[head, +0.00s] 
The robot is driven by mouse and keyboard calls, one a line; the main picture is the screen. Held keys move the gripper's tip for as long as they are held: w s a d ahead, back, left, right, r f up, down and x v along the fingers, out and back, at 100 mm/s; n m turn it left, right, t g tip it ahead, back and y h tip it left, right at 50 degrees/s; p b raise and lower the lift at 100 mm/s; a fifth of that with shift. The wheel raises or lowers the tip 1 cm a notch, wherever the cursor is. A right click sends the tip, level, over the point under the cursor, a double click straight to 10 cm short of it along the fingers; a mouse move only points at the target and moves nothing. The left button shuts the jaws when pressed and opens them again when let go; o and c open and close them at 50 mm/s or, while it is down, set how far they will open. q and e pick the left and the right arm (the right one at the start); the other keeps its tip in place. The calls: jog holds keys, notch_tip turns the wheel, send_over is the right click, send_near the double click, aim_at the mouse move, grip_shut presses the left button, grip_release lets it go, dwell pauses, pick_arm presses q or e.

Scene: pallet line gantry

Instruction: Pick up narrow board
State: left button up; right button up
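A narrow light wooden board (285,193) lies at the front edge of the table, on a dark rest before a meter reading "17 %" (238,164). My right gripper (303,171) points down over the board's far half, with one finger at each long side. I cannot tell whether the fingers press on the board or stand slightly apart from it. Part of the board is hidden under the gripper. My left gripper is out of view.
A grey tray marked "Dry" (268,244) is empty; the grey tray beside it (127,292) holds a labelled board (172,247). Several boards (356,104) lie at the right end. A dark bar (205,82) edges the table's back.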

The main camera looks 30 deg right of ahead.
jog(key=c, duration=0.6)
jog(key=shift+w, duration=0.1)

_ _ _ _ _

Directions - From the data above, extract every line in its exact form.

Written solution -
[head, +0.00s] 
The robot is driven by mouse and keyboard calls, one a line; the main picture is the screen. Held keys move the gripper's tip for as long as they are held: w s a d ahead, back, left, right, r f up, down and x v along the fingers, out and back, at 100 mm/s; n m turn it left, right, t g tip it ahead, back and y h tip it left, right at 50 degrees/s; p b raise and lower the lift at 100 mm/s; a fifth of that with shift. The wheel raises or lowers the tip 1 cm a notch, wherever the cursor is. A right click sends the tip, level, over the point under the cursor, a double click straight to 10 cm short of it along the fingers; a mouse move only points at the target and moves nothing. The left button shuts the jaws when pressed and opens them again when let go; o and c open and close them at 50 mm/s or, while it is down, set how far they will open. q and e pick the left and the right arm (the right one at the start); the other keeps its tip in place. The calls: jog holds keys, notch_tip turns the wheel, send_over is the right click, send_near the double click, aim_at the mouse move, grip_shut presses the left button, grip_release lets it go, dwell pauses, pick_arm presses q or e.

Scene: pallet line gantry

Instruction: Pick up narrow board
State: left button up; right button up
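A narrow light wooden board (285,193) lies at the front edge of the table, on a dark rest before a meter reading "17 %" (238,164). My right gripper (303,171) points down over the board's far half, with one finger at each long side. I cannot tell whether the fingers press on the board or stand slightly apart from it. Part of the board is hidden under the gripper. My left gripper is out of view.
A grey tray marked "Dry" (268,244) is empty; the grey tray beside it (127,292) holds a labelled board (172,247). Several boards (356,104) lie at the right end. A dark bar (205,82) edges the table's back.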

The main camera looks 30 deg right of ahead.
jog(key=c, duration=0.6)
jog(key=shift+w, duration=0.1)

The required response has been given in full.